Over the past month, I have had something thing that I am calling “Instagram Anxiety”. It’s not what you would expect. I’m not like most people who stress over posting enough and wanting their grid to be perfect with the right photos. It’s actually just the anxiety of opening the app to reply to messages, comments and engaging with people. It’s almost like social anxiety but on Instagram!
When I am on Instagram (on my ANAK Creates account) I am very active, I love to comment on people’s photos and engage. I have made many friends through Instagram, and very much enjoy it. The problem that happens (and has happened a few times but not to this extent) is that when I don’t check it for a day or 2, then I get this feeling that it’s going to take so long to catch up when I do, since I don’t want to leave anyone out. I am then waiting for the right time to do so, which just postpones me opening the app, resulting in more notifications stacking up, which just feeds onto itself.
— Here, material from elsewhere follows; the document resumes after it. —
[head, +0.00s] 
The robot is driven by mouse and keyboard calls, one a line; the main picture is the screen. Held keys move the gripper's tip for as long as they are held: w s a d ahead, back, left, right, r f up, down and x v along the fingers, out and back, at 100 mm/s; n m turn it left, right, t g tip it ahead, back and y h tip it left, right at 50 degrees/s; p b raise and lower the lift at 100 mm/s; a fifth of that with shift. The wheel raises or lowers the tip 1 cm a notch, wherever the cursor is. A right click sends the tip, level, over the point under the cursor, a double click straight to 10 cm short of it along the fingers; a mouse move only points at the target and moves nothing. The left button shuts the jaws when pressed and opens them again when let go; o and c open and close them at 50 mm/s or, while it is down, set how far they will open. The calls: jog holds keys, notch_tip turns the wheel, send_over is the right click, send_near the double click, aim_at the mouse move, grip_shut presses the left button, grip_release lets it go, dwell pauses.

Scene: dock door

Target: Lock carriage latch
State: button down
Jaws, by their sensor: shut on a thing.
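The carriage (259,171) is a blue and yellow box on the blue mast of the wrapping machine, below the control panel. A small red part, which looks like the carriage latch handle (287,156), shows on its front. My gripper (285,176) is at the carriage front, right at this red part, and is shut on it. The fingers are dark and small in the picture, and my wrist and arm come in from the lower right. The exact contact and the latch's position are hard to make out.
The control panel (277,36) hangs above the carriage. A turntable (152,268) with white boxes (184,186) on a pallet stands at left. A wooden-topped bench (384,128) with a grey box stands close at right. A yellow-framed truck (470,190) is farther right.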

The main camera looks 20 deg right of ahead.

This results in what’s currently happening, where I haven’t opened that account in over a month. I have seen a few messages come in asking if I’m still around because they have noticed my lack of engagement. This does make me feel better knowing that people do notice the work I put in.
This type of anxiety is not unique to Instagram for me, I can also get it with emails and texts, where I will feel like I can’t engage, making them pile up. I then need a spark of confidence to open things up and reply (which ends up taking basically no time) then everything is fine after that cuz it doesn’t feel like there’s a big scary monster in my head anymore.
So what’s my plan? I want to make a little video just talking about my time away to anyone who cares. I know I need to just deal with it, and I want to come back strong after a bit of a detox from it. A break from social media like that is good, so I’m not upset about that.
If you ever feel like that, know what it’s okay, anxiety shows up in the strangest ways. I am not an anxious person, but it pops up in some strange places.